■ Your task: In the data below, find the line containing "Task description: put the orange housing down"; reproduce that line and all subsequent lines exactly, and nothing else.

━━━ Dataset extract

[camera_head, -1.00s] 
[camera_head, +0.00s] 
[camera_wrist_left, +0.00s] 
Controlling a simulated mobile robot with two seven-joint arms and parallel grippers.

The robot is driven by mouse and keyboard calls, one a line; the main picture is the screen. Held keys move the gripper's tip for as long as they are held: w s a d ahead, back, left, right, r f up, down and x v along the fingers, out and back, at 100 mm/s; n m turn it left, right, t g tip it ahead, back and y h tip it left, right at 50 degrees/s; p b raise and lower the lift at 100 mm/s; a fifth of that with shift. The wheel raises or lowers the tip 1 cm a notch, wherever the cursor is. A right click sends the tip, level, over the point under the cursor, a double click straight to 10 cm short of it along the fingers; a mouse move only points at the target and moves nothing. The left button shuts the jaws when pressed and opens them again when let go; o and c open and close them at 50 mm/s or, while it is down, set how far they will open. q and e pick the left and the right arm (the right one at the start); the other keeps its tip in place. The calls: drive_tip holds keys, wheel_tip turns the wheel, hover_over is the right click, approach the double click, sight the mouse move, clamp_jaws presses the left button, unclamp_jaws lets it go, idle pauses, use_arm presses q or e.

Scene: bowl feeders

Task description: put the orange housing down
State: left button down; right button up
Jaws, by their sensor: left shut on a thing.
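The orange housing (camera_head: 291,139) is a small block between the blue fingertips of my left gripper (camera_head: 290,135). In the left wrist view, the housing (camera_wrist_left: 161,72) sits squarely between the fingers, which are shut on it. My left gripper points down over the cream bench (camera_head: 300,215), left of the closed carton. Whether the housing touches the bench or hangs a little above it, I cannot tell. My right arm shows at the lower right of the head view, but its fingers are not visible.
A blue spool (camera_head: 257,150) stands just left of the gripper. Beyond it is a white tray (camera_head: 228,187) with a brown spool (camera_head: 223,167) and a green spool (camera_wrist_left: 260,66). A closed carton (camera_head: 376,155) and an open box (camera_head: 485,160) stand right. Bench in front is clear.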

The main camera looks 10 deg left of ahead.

━━━━━━

■ Task response:
Task description: put the orange housing down
State: left button down; right button up
Jaws, by their sensor: left shut on a thing.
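The orange housing (camera_head: 291,139) is a small block between the blue fingertips of my left gripper (camera_head: 290,135). In the left wrist view, the housing (camera_wrist_left: 161,72) sits squarely between the fingers, which are shut on it. My left gripper points down over the cream bench (camera_head: 300,215), left of the closed carton. Whether the housing touches the bench or hangs a little above it, I cannot tell. My right arm shows at the lower right of the head view, but its fingers are not visible.
A blue spool (camera_head: 257,150) stands just left of the gripper. Beyond it is a white tray (camera_head: 228,187) with a brown spool (camera_head: 223,167) and a green spool (camera_wrist_left: 260,66). A closed carton (camera_head: 376,155) and an open box (camera_head: 485,160) stand right. Bench in front is clear.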

The main camera looks 10 deg left of ahead.

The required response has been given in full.